MVP partners like Black Leaders Organizing Communities (BLOC), Black Voters Matter Fund, and Rise, Inc exist and are organizing year after year because, as our Senior State Strategy Director, Javier Morillo, put it: “We all understand that racism and its history are very much a reality, and we do not live in the made-up colorblind world that the Supreme Court majority just described.”
Analysis for funders: Racial justice funding in the crosshairs
There’s one potential implication from this week’s rulings that you won’t be hearing about in the news — but it’s one that could be substantially damaging for racial justice funding.
Essentially, conservative litigators could now point to this case as an argument for stopping funders from making grants and other decisions on the basis of racial justice and diversity.
As the Philanthropic Initiative for Racial Equality points out, communities of color already receive only a meager 8-9% of foundation funding.
While it’s too soon to tell to what extent these predictions will play out, we are concerned that even the perceived risk of litigation may cause funders to decrease their targeted giving even further — and it’s our stance that we cannot allow this to happen.

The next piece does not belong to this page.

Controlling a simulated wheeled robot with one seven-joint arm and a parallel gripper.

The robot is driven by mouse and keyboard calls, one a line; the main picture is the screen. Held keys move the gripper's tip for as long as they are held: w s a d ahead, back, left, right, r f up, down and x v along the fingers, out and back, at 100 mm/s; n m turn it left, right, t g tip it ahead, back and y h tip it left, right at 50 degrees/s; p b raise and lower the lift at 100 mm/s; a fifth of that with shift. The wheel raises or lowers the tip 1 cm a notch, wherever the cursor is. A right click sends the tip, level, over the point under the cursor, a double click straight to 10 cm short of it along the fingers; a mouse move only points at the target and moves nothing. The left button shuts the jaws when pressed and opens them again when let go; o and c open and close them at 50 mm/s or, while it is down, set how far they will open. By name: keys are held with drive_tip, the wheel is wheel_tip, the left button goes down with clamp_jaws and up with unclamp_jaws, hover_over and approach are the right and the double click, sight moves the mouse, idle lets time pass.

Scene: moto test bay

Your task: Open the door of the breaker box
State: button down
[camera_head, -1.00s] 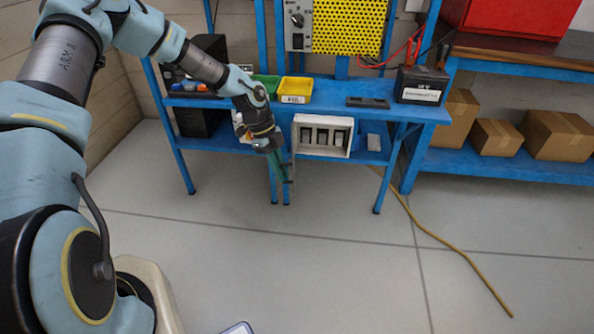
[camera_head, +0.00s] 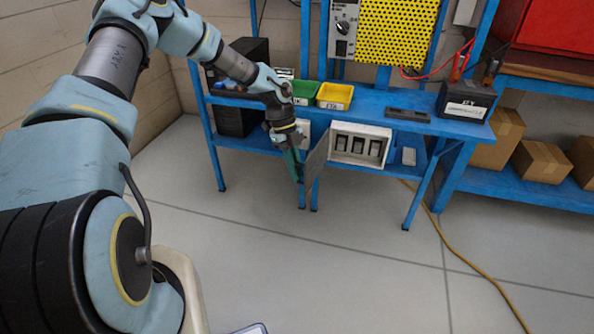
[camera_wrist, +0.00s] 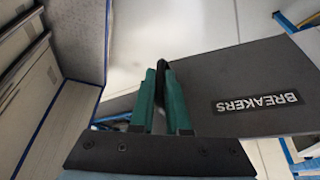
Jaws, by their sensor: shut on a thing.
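The breaker box (camera_head: 333,146) is a pale box under the blue bench in the head view, with its front open and several dark breakers showing inside. Its grey door (camera_head: 317,158) stands swung out at the box's left side. In the wrist view the door (camera_wrist: 235,72) is a dark panel with a "BREAKERS" label (camera_wrist: 257,103). My gripper (camera_head: 297,170) is at the door's outer edge, left of the box. Its green fingers (camera_wrist: 163,75) are shut on a dark part at that edge, likely the handle, which they mostly hide.
The blue workbench (camera_head: 385,122) carries a yellow bin (camera_head: 335,96), a green bin (camera_head: 305,92) and a black battery (camera_head: 466,102). Bench legs stand close to the door and my gripper. A yellow cable (camera_head: 470,262) lies on the floor. The floor in front is mostly clear.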

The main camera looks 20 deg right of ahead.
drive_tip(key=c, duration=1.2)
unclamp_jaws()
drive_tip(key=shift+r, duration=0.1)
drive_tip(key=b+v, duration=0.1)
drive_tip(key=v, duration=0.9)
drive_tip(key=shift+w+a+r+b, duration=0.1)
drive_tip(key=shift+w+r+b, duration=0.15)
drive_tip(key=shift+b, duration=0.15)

Now more than ever, MVP stands with our local grassroots partners, who are largely led by leaders from and organizing in Black, Indigenous, and People of Color (BIPOC) communities.
In closing: “Rage donate” — but invest strategically.
Locally-based grassroots voter groups were already the most overlooked, underfunded, and under-appreciated in their disproportionate role in winning elections, shifting public opinion, securing policy change, and building long-term power. We cannot leave them behind now.
As donors gear up to “rage donate” after these rulings (as so many of us did after Roe was struck down last June), it’s essential that we take a breath, remember that true political power always comes from the bottom-up, and double down in our commitment to local grassroots organizing.